COLUMBUS, OH (WOIO) - In Ohio, you can enjoy an amusement ride at hundreds of parks, carnivals and festivals. Thousands of rides each year, in Ohio, must undergo a thorough check by a state inspector according to the Ohio Department of Agriculture.

The ODA said new inspectors must undergo a minimum of one year training, before going out on their own. In addition, the ODA said inspections aren't left to chance. All rides are inspected by more than one person.

In Columbus, four ODA inspectors poured over the ride called "Fire Ball" on July 26 before one person was killed and seven others were injured.

Cleveland 19's investigative team identified those four inspectors as Chad Sterner, Ronald G. Dean, Jonathan D. Kaufman and Eric T. Head.

ODA Amusement Ride Inspector Chad Sterner has been working with amusement rides for over a decade. Sterner previously worked for Cedar Point as a ride operator and ride mechanic before coming to ODA as an inspector more than a decade ago.

"I went to college at University of Millersville. It's a college in Pennsylvania for industrial technology. I went to Cedar Point. I started out as an operator and then went into the maintenance program and I was a ride mechanic for a good four or five years. Now I'm working for the Department of Agriculture.  We look at the ride and find out who the manufacturer is first off, and if we don't already know, we look for their plate - the manufacturer plate - and the manufacturer plate will say who their manufacturer is, their serial number, the year it was made. That's typically the information we want to know. Then after we see that, then we sit back and we go, 'OK. Where do we want to start?' and start a routine. I like, for instance, for this ride, I like to start with the track, do the track first and then get to the trains in the station and check the footers and everything else around the footers."   - Chad Sterner

Our team has asked for training records and certifications for each of the four inspectors. We're told those records aren't immediately available.

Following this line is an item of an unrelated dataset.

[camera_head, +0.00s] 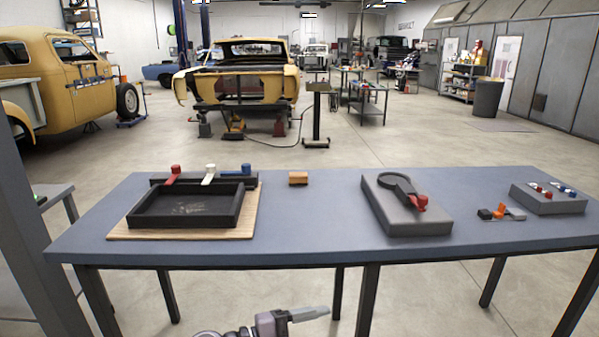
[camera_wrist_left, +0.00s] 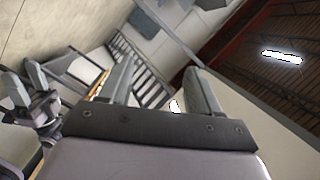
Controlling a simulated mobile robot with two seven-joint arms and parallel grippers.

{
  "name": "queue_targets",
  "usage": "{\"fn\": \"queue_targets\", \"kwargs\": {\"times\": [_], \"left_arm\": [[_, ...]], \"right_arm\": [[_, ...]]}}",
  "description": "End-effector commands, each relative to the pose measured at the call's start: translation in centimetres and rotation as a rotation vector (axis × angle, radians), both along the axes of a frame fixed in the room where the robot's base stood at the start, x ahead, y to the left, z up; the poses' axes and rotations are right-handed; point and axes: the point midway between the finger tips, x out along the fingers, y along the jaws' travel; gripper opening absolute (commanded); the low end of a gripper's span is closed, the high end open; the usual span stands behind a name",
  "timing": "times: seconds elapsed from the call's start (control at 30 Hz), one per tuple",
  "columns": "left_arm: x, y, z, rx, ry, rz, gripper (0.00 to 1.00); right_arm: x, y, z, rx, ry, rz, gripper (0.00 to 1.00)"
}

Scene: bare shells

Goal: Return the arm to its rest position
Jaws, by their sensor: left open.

Chris Small, a member of the Ohio Amusement Ride Safety Advisory Group spoke about their training.

"I know they go through rigorous training to become an inspector. They have to have a big background on mechanical and a lot of them have come out of the industry. They're (ODA) very picky about who they pick as an inspector," Small said.

Even after they are hired, the state said inspectors take part in seminars conducted by the National Association of Amusement Ride Safety.

The Agriculture Department inspects and licenses all rides before they allowed to operate. During annual mechanical inspections, inspectors evaluate each ride's structural integrity, hydraulic systems, brakes and other ride operations. They also conduct follow-up inspections when needed.

The ODA can also hire qualified, private contractors to supplement the inspections. In addition, amusement ride operators routinely do their own inspections.

Documents obtained by Cleveland 19 show the "Fire Ball" was inspected by an Amusements of America employee on the day of the accident at the Ohio State Fair. The ride was given a satisfactory rating.